* _TASK_: Set down the full listing exactly as given. Any pictures are to be left out.

[start of ITEMS]

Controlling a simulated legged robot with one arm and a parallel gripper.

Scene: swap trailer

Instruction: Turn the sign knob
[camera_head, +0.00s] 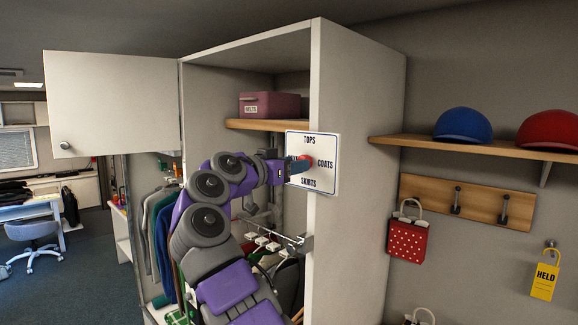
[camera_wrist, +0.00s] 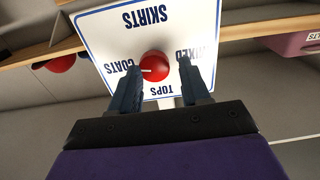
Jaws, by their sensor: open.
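The white sign (camera_head: 310,148) with a blue border is on the front edge of the wardrobe's right side panel. It reads TOPS at the top, COATS at the right and SKIRTS at the bottom; MIXED shows in the wrist view. The red round knob (camera_wrist: 155,66) sits at the sign's middle, with a white pointer mark aimed at COATS. In the head view my gripper (camera_head: 297,166) covers much of the knob. In the wrist view my gripper (camera_wrist: 158,80) is open, its two dark fingers on either side of the knob. I cannot tell whether they touch it.
The wardrobe's right panel (camera_head: 358,150) stands beside the sign. A shelf (camera_head: 265,125) with a maroon box (camera_head: 269,104) is behind my gripper. Hanging clothes (camera_head: 155,230) are left of my arm. A wall shelf (camera_head: 400,141) with caps is at the right.

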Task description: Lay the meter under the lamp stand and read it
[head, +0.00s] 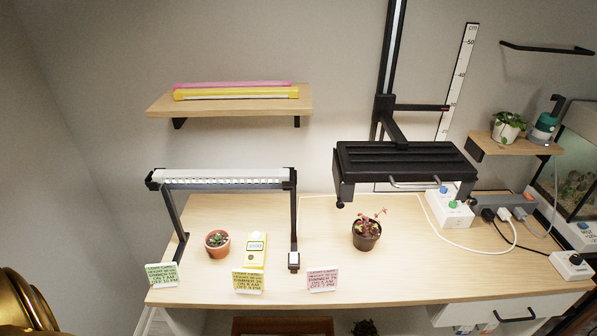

[end of ITEMS]

* _TASK ANSWER_:
Controlling a simulated legged robot with one arm and a parallel gripper.

Scene: swap trailer

Instruction: Turn the sign knob
[camera_head, +0.00s] 
[camera_wrist, +0.00s] 
Jaws, by their sensor: open.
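The white sign (camera_head: 310,148) with a blue border is on the front edge of the wardrobe's right side panel. It reads TOPS at the top, COATS at the right and SKIRTS at the bottom; MIXED shows in the wrist view. The red round knob (camera_wrist: 155,66) sits at the sign's middle, with a white pointer mark aimed at COATS. In the head view my gripper (camera_head: 297,166) covers much of the knob. In the wrist view my gripper (camera_wrist: 158,80) is open, its two dark fingers on either side of the knob. I cannot tell whether they touch it.
The wardrobe's right panel (camera_head: 358,150) stands beside the sign. A shelf (camera_head: 265,125) with a maroon box (camera_head: 269,104) is behind my gripper. Hanging clothes (camera_head: 155,230) are left of my arm. A wall shelf (camera_head: 400,141) with caps is at the right.

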Task description: Lay the meter under the lamp stand and read it
[head, +0.00s] 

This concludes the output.